But the above is too general to really provide any insight. And to be clear, I am not upset at people like the above- I can understand how it happens, even if I strongly disagree with the results.
I just have a very hard time squaring the above... approaches... with the special, horrible kind of sound someone makes when they are weakly screaming for their life and they are terrified that no one will be able to help them. I can't unhear that. And I can't help but try to listen for all those other people in the same position, thousands of times a day.
My own perspective is simple: death doesn't have any special meaning, and it causes absurd levels of suffering. Any uses it has are so inefficient and unethical that any attempt by a human to emulate them would (rightfully) be considered comically evil. We can do better- unlike raw evolution, we have brains.

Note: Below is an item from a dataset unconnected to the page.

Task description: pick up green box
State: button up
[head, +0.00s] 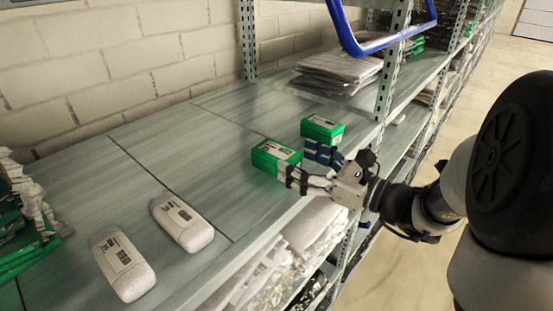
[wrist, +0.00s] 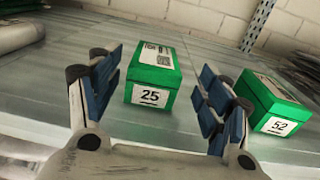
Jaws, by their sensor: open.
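Two green boxes with white labels stand on the grey shelf. The nearer green box (head: 268,160), numbered 25 in the wrist view (wrist: 152,78), is directly ahead of my gripper, in line with the gap between its fingers. The farther green box (head: 322,127), numbered 52, lies outside the right finger in the wrist view (wrist: 275,100). My gripper (head: 305,165) is open with blue finger pads, low over the shelf's front edge. In the wrist view my gripper (wrist: 160,84) has visible space on both sides of box 25, and the fingers appear empty.
Two white packages (head: 182,222) (head: 124,264) lie on the shelf (head: 120,185) at left. Green bags (head: 25,235) sit at the far left. A stack of clear-wrapped garments (head: 338,68) lies behind. A metal upright (head: 391,60) stands beyond the boxes, and a blue bar (head: 385,45) hangs above.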

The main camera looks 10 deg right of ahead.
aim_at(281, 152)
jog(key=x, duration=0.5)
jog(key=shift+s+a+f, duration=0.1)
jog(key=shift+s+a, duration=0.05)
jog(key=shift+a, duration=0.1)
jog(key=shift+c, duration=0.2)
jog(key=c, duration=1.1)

Aren't you doing the same mistake now?
"Egocentrism" which you see in the core of these attempts to prolong life - that's just a "new strategy". It has has obviously survived in humans through the billions of years of evolution (because we see it living in us now). Right now it has lead us to pursue this technology. We shall see how it goes. Maybe these efforts will prove futile, and other humans will evolve which will not have such egocentrism. Or maybe this new strategy will win and all of you (royally speaking) who think that it's bad will simply die off, because you couldn't keep up with the new evolutionary trends didn't believe that we should use tech to prolong life.
In either way, pursuing such goals is EXACTLY what it means to live. It's the process of the evolution itself. We are not alienated from it, on the contrary we are in the very heart of it and we get to experience it first-hand.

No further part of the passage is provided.